>> START Stored data

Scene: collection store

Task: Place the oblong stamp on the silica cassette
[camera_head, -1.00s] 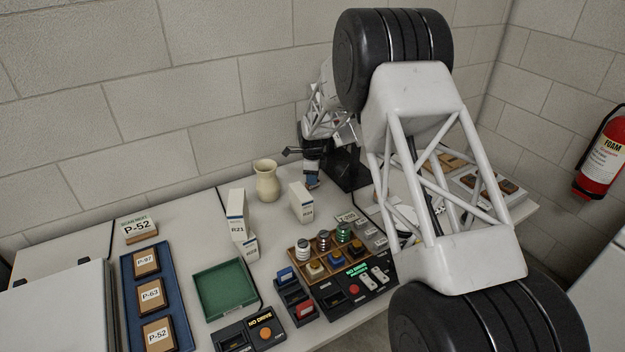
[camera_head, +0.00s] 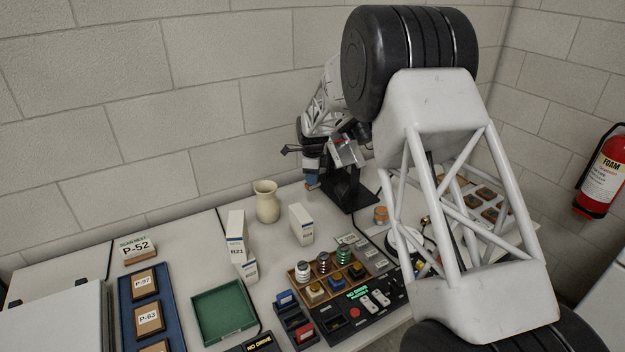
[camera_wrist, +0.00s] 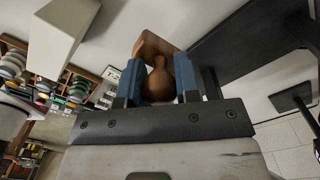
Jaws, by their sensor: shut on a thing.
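My gripper (camera_head: 312,182) is at the back of the table, right of the cream vase, beside a black stand. In the wrist view, its blue fingers (camera_wrist: 158,88) are shut on a brown wooden stamp (camera_wrist: 158,78) with a rounded knob and a block-like base beyond the fingertips. In the head view only a small brown part of the stamp shows under the fingers. I cannot pick out the silica cassette with certainty; my arm hides part of the table's right side.
The cream vase (camera_head: 267,203) and white cartons (camera_head: 301,224) stand left of the gripper. A black stand (camera_head: 349,192) is close on its right. A compartment tray (camera_head: 291,273) and a control panel (camera_head: 364,309) lie in front. A green tray (camera_head: 224,312) is at the left.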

>> END Stored data

Pictures stay out. Print the data exactly, from its first line through the line containing "[camera_wrist, +0.00s]".

• _Response to the task_
Scene: collection store

Task: Place the oblong stamp on the silica cassette
[camera_head, -1.00s] 
[camera_head, +0.00s] 
[camera_wrist, +0.00s] 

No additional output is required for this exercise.